Become a Power Hitter When Selling Home Systems
A few years ago, when I was chairman of the Home Automation and Networking Association — now part of the Consumer Electronics Association (CEA) — the talk was about the coming boom in home systems.
The home systems market has grown for sure, but there are differing opinions in both the industry and Wall Street on what shape future growth will take. How much will come from existing home systems integrators? How much from do-it-yourself home centers and from audio/video and big electronics retailers?
When one takes a glance at the home systems that homebuilders are offering and which systems homebuyers actually install, a picture emerges of a “batting average.”
In baseball, every batter gets at least one pitch, but not every batter can make contact. In the same way, homebuilders may make a pitch for a home system like security, structured wiring or distributed audio, but they don’t always hit a home run with their customers.
The market is still in the throes of shaking itself out and it may stay that way for some time. As attractive as the home system business is in growth potential and profitability, sales and installation are not for the ill-trained or faint of heart.
Batting Above Average for Installs
Homebuilders’ success with offering home systems provides a glimpse into what a security dealer can expect when it makes a similar offer in the retrofit and new construction markets. This can be turned into a batting average based on the number of systems installed vs. the number of offers made for such systems.
As seen in research conducted by CEA on the types of electronic systems offered in new homes (see diagram on page 16 of July issue), 88 percent of builders now offer structured wiring to “future-proof” a home, while 61 percent actually install such wiring. The “batting average” here is .693, which would more than shatter any number Ted Williams or Joe DiMaggio put up.
Compared to structured wiring, the batting average of monitored security is .354. The hit parade goes down from there, with multiroom audio at .176, home theater at .134 and energy management batting .113. Also way below baseball’s “Mendoza Line” is automated lighting controls’ .058 average and other types of home automation at .039.
Monitored security compares favorably with the lifetime batting average of Babe Ruth. It’s second only to structured wiring, which is the easiest item to sell. Structured wiring holds the appealing promise of a fully networked home with the wiring investment buried in the 30-year mortgage.
Builders Provide Path Toward Sales
There are differences, of course, between a builder’s offer to a potential homebuyer and the efforts of a security dealer to sell to an existing homeowner.

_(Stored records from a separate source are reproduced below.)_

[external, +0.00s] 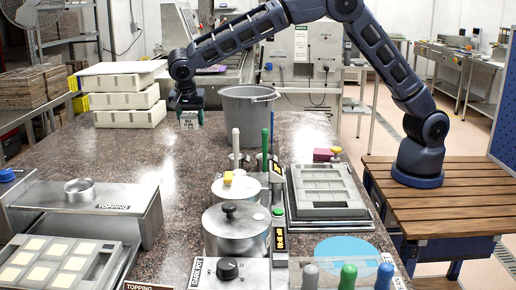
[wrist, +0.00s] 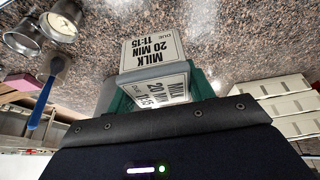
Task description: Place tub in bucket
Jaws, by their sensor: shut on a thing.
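A small white tub with a milk label (external: 188,121) is in my gripper (external: 190,107), left of the grey bucket (external: 247,113). In the wrist view the tub (wrist: 152,54) shows its printed label, "MILK 20 MIN", between the green fingers of my gripper (wrist: 160,92). The jaws are shut on it. The bucket stands upright on the speckled counter, its rim higher than the tub in the picture. The tub's height over the counter is hard to tell. The bucket's inside is mostly hidden, and I cannot make the bucket out in the wrist view.
Stacked cream trays (external: 124,94) stand left of my gripper. Upright white (external: 236,146) and green (external: 265,148) handles and a lidded pot (external: 236,225) stand in front of the bucket. The counter (external: 140,155) is clear at middle left.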

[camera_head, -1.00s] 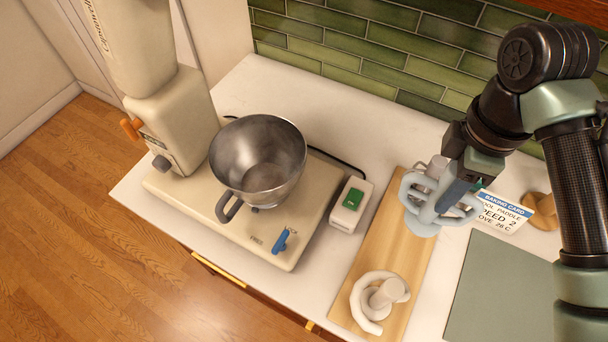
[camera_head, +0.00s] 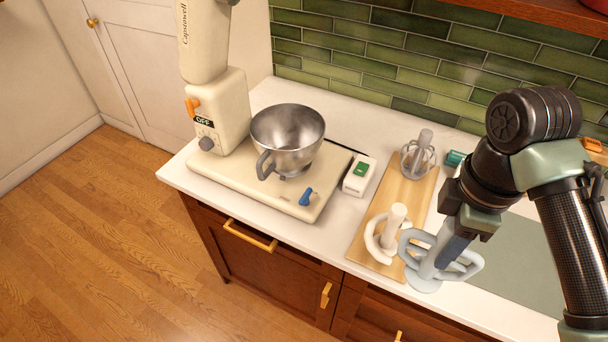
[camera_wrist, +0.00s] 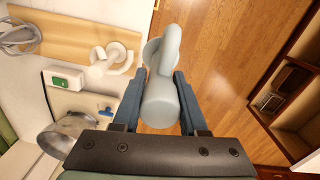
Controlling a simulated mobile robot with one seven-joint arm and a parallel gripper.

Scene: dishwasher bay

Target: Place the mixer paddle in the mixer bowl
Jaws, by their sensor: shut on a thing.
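The mixer paddle (camera_head: 420,268) is pale blue-grey with a looped frame. My gripper (camera_head: 455,243) is shut on it and holds it near the counter's front edge, right of the wooden board. In the wrist view the paddle's shaft (camera_wrist: 160,100) sits between my two fingers, its loops pointing away over the floor. The steel mixer bowl (camera_head: 290,135) stands on the cream mixer base at left, its opening facing up and its handle toward the front. It looks empty. The bowl also shows at the lower left of the wrist view (camera_wrist: 68,135).
A wooden board (camera_head: 408,190) holds a white dough hook (camera_head: 388,230) and a wire whisk (camera_head: 418,155). A white box with a green button (camera_head: 360,174) stands between board and mixer. The mixer head (camera_head: 202,40) is raised. A blue lever (camera_head: 306,196) sits on the base.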

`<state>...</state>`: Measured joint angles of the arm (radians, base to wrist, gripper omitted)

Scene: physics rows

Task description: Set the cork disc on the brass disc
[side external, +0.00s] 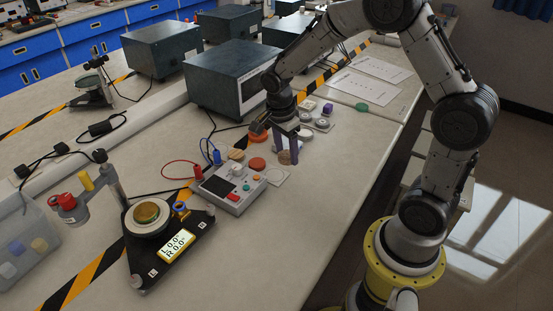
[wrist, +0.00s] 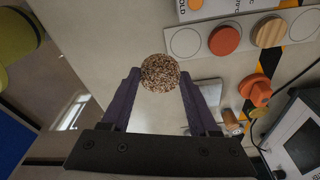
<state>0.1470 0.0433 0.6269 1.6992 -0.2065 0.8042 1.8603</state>
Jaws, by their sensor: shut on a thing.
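The cork disc (wrist: 160,73) is a speckled brown round piece between my fingertips in the wrist view. It also shows small in the side view (side external: 284,157). My gripper (side external: 286,155) is shut on it, with purple fingers (wrist: 160,78) on either side. It appears to be held above the bench, though the height is hard to judge. The brass disc (side external: 147,212) is gold-coloured and lies on the round pale platform of a black triangular stand at the lower left of the side view. My gripper is far to its right and behind it.
A strip with an empty circle (wrist: 186,43), a red disc (wrist: 225,40) and a wooden disc (wrist: 271,32) lies near my gripper. A grey control box (side external: 230,186) sits between my gripper and the stand.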

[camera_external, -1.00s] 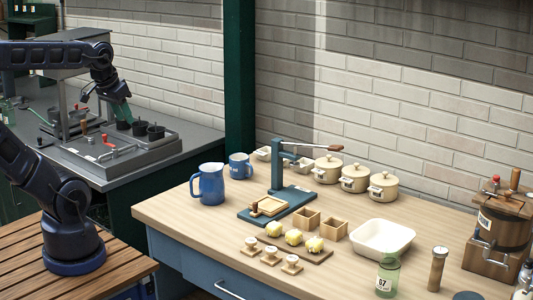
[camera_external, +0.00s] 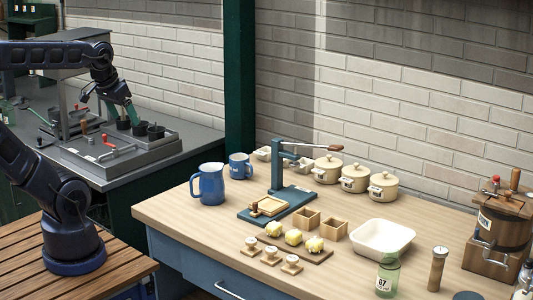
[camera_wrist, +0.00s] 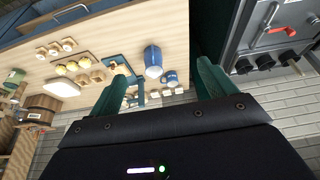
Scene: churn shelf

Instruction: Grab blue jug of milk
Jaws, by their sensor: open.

Builders don’t “sell” as much as they offer menus of equipment to equip a home. The main attraction is the lovely new residence, and the home system is an enhancement to that lifestyle.
Nevertheless, three out of four builders now say that home technologies are important to their marketing of new homes. It separates them from other builders. Stepping up to both the new construction and aftermarket plates with a Hall of Fame batting average may present interesting business expansion opportunities.